The original Home Alone franchise is known for its elaborate ways of doling out pain on its villains. As Goodfellas’ Joe Pesci can attest, taking on the role of Harry in the first two Home Alone films required him to play into the over-the-top physicality of the franchise’s humor.
“It was a nice change of pace to do that particular type of slapstick comedy,” Pesci tells PEOPLE in a new interview. “But the Home Alone movies were a more physical type of comedy, therefore, a little more demanding.”
In one scene in the 1990's Home Alone, Macaulay Culkin’s Kevin McCallister sets Harry’s hat aflame as he tries to break into the McCallister home. Pesci’s character bumbles up and down icy stairs and gets branded by a hot door handle, all before taking a flame gun to the noggin, which forces him to bolt down the stairs and bury his head in the cold, wet snow. Pesci now admits that the torture was not entirely movie magic.
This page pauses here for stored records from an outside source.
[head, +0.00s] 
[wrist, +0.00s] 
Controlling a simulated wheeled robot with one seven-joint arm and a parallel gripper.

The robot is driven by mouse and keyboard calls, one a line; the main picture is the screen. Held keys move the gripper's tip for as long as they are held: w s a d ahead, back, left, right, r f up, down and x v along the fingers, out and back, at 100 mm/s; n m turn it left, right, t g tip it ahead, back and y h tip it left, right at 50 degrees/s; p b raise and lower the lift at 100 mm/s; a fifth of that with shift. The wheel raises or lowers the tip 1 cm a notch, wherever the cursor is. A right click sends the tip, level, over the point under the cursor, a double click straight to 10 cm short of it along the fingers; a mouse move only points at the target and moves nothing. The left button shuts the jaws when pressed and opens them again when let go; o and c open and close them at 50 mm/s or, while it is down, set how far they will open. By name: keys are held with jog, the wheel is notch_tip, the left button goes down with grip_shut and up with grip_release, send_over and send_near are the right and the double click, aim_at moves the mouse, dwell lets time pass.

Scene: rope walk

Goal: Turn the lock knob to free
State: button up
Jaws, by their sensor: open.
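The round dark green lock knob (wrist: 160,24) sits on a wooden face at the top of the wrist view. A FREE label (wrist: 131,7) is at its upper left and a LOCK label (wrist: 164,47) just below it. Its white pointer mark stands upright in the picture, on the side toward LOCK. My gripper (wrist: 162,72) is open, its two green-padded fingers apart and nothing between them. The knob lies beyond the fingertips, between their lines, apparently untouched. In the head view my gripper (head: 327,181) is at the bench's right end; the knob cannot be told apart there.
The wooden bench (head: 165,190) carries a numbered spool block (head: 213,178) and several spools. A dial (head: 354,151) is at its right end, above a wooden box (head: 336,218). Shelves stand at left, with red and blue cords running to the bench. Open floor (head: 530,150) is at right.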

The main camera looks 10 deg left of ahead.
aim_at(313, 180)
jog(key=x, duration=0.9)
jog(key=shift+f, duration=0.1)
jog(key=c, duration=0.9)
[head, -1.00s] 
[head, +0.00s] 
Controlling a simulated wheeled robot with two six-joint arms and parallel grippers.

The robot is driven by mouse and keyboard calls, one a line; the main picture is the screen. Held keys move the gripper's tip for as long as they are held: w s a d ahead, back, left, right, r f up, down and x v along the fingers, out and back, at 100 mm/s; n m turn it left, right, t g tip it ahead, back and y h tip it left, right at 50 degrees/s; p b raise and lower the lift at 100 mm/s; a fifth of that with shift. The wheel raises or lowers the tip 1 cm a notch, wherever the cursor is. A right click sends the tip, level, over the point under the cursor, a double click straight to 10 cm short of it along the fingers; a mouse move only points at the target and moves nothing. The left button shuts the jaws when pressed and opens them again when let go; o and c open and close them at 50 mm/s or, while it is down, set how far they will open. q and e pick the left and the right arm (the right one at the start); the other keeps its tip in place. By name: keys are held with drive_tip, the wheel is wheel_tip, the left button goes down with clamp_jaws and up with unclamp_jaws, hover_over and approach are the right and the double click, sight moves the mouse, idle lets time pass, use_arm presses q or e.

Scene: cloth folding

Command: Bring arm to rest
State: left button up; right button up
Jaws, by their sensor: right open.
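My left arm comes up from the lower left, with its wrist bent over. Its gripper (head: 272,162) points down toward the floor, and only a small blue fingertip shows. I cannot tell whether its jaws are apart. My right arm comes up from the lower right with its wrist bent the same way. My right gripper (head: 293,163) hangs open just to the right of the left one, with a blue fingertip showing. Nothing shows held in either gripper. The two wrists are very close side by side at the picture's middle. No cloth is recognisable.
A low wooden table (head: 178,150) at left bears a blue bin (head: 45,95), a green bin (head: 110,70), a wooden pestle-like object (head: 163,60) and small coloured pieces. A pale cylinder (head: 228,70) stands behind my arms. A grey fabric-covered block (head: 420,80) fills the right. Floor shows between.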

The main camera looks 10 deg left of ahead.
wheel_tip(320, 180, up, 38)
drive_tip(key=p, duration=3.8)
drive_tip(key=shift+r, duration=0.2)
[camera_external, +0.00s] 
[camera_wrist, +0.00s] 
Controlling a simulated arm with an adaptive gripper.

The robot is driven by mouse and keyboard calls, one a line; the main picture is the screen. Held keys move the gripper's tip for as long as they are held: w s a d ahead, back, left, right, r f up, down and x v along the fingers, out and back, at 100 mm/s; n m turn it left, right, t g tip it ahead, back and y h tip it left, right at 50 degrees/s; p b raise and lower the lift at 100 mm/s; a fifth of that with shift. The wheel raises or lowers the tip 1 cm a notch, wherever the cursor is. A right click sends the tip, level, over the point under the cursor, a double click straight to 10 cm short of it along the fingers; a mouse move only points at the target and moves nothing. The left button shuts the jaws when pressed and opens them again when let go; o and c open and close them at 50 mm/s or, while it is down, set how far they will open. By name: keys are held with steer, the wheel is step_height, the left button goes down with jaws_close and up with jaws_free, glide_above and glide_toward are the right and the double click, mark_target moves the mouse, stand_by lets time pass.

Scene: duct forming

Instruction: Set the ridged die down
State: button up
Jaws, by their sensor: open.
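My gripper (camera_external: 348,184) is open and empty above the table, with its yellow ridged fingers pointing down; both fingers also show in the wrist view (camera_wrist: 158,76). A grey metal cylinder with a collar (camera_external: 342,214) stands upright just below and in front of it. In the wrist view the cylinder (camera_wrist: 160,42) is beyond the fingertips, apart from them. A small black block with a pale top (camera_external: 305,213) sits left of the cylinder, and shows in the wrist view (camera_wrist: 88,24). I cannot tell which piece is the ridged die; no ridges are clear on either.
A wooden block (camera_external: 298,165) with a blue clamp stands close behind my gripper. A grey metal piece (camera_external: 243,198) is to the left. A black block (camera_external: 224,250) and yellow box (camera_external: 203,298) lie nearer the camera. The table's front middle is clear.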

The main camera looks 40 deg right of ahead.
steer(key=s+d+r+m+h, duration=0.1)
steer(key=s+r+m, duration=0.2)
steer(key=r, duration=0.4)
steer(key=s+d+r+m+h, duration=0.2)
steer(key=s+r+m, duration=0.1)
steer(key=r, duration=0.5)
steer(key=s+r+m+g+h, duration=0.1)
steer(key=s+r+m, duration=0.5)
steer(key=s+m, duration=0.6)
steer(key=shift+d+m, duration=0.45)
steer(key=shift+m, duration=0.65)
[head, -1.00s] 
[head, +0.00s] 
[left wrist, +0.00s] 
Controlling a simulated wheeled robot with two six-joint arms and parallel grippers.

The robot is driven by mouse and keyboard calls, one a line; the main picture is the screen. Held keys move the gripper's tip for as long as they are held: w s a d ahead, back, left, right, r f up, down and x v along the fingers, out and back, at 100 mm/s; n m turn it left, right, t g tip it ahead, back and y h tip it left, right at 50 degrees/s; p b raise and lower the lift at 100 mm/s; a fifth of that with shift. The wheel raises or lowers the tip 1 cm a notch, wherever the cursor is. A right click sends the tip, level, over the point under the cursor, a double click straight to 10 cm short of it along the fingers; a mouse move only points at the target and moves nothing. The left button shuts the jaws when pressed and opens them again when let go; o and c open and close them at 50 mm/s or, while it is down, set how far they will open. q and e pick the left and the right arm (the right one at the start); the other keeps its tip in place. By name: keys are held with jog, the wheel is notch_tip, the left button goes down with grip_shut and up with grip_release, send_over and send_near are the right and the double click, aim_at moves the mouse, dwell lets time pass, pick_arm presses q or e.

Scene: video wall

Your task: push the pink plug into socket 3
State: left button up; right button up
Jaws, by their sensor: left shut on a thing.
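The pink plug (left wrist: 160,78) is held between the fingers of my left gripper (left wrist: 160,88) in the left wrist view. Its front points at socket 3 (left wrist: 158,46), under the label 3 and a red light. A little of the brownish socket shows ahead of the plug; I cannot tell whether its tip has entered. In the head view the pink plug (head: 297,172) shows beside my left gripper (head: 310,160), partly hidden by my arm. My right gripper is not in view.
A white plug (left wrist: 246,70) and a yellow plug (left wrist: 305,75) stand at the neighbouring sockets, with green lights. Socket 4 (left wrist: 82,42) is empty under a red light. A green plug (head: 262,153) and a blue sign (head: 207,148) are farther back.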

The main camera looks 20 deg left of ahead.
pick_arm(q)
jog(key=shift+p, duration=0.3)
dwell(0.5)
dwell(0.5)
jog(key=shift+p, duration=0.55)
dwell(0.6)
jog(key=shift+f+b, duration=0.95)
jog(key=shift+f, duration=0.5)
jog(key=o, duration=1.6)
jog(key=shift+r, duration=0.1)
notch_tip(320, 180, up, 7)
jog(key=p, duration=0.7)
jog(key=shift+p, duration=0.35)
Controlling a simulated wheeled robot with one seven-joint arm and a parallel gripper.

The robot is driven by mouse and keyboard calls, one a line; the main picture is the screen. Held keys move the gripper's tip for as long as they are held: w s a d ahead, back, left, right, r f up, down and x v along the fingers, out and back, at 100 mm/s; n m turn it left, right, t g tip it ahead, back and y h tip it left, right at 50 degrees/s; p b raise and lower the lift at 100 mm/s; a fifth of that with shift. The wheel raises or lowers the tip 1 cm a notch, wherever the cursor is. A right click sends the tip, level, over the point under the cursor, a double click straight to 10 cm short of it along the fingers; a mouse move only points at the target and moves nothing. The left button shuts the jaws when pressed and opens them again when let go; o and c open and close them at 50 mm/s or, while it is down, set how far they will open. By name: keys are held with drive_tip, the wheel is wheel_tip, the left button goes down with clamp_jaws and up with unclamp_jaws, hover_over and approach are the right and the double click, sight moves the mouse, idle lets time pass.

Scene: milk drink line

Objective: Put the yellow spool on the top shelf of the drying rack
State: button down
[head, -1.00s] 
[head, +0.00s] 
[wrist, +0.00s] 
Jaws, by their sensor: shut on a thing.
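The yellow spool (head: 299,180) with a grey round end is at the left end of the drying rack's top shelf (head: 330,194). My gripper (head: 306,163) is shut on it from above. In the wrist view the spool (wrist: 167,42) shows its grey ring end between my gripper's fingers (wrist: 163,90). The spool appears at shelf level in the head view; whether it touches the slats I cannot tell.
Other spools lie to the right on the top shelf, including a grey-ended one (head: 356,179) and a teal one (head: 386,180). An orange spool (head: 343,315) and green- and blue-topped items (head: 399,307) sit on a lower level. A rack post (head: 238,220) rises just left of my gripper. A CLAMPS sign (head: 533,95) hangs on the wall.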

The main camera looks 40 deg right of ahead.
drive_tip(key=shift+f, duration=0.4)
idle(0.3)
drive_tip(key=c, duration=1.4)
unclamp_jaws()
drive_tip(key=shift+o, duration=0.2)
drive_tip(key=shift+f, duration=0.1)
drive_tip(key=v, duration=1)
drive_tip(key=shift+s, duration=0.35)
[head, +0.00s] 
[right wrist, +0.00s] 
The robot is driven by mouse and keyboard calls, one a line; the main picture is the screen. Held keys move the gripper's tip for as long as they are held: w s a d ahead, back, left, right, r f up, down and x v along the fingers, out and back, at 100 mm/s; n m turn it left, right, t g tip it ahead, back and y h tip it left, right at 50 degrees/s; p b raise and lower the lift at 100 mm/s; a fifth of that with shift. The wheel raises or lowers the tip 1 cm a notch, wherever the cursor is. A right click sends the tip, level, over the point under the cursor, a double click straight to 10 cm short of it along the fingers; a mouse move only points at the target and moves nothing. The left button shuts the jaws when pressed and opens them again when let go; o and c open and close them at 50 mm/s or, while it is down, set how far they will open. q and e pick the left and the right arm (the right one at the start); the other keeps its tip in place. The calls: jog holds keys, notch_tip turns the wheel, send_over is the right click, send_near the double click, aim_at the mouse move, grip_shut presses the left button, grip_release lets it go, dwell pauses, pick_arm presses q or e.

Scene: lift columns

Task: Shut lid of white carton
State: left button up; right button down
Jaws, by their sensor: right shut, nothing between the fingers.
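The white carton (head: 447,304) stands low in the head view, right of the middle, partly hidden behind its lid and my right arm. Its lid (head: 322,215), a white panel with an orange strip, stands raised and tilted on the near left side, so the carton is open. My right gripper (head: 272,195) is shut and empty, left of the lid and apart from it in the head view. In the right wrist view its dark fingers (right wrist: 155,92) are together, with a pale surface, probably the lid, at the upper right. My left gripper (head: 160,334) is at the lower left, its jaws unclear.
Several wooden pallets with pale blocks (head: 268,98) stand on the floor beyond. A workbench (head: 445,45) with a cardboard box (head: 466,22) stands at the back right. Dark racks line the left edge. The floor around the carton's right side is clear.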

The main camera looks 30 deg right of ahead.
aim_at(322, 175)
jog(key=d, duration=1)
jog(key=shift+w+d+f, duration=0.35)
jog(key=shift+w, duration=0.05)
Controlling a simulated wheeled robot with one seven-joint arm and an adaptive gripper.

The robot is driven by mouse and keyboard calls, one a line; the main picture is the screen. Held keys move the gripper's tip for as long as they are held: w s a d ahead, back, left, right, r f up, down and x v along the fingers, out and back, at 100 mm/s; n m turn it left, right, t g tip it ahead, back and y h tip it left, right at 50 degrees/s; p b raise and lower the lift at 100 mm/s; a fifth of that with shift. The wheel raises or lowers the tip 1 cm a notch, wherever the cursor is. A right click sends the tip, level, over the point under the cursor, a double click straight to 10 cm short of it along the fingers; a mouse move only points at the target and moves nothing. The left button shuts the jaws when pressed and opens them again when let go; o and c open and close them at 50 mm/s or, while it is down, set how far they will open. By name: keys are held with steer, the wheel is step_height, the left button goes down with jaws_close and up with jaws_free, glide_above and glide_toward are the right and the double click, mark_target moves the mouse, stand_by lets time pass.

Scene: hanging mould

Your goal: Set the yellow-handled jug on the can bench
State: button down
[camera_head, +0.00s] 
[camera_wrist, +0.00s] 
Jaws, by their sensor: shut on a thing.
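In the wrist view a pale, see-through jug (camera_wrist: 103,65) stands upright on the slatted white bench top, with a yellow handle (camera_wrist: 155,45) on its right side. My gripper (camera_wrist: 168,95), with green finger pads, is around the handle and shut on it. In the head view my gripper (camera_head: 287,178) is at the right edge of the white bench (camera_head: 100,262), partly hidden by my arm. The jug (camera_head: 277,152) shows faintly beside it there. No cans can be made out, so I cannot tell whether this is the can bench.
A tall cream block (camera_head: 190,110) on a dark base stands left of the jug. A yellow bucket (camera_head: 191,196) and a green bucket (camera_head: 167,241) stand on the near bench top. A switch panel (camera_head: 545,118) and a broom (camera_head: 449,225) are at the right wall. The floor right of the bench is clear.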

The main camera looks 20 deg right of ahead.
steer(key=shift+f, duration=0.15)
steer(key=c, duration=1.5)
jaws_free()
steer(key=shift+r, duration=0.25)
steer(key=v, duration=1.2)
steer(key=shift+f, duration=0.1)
“In addition to the expected bumps, bruises, and general pains that you would associate with that particular type of physical humor, I did sustain serious burns to the top of my head during the scene where Harry’s hat is set on fire,” Pesci recalls.
Once inside the home, Harry and his Marv (Daniel Stern) only sustain more injuries at the hands of the conniving Kevin, getting tarred and feathered and knocked in the head with paint cans. However, Pesci left these stunts to the professionals.
“I was fortunate enough to have professional stuntmen do the real heavy stunts,” Pesci says. Apparently, being set aflame is only amateur stunt work.